start Material provided
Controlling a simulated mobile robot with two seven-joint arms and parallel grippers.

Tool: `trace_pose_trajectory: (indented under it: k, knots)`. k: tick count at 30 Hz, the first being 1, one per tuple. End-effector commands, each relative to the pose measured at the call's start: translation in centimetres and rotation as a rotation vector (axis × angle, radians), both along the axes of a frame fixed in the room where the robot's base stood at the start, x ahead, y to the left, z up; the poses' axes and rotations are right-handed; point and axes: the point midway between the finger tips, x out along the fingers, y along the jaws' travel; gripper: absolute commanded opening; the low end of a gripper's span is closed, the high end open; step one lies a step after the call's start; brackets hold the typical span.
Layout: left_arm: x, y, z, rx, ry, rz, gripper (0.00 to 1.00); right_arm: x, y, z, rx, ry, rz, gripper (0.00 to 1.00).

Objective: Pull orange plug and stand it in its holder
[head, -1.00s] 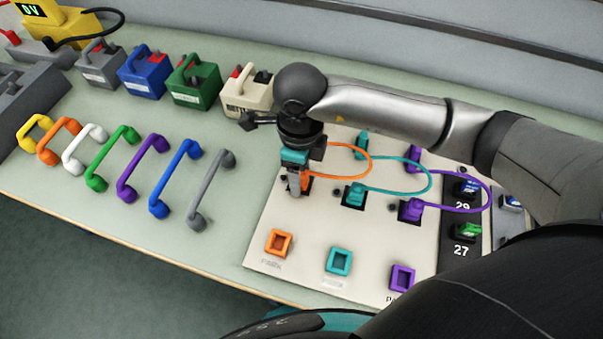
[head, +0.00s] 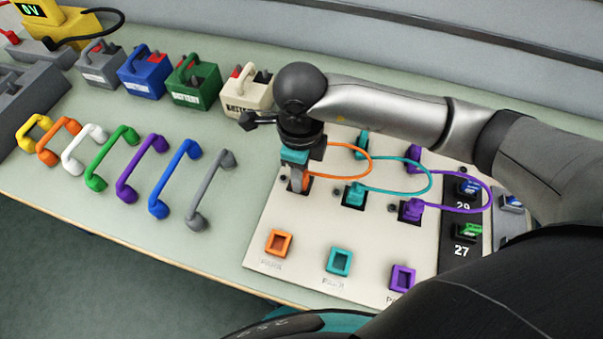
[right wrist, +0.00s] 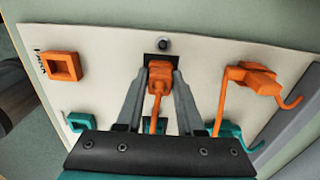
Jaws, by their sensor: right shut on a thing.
end Material provided
Do this ::
Skip the pictures; extract only the lines from the line with "Objective: Pull orange" through the final line of the material, exactly as they appear.

Answer to the exercise ::
Objective: Pull orange plug and stand it in its holder
[head, -1.00s] 
[head, +0.00s] 
[right wrist, +0.00s] 
Jaws, by their sensor: right shut on a thing.

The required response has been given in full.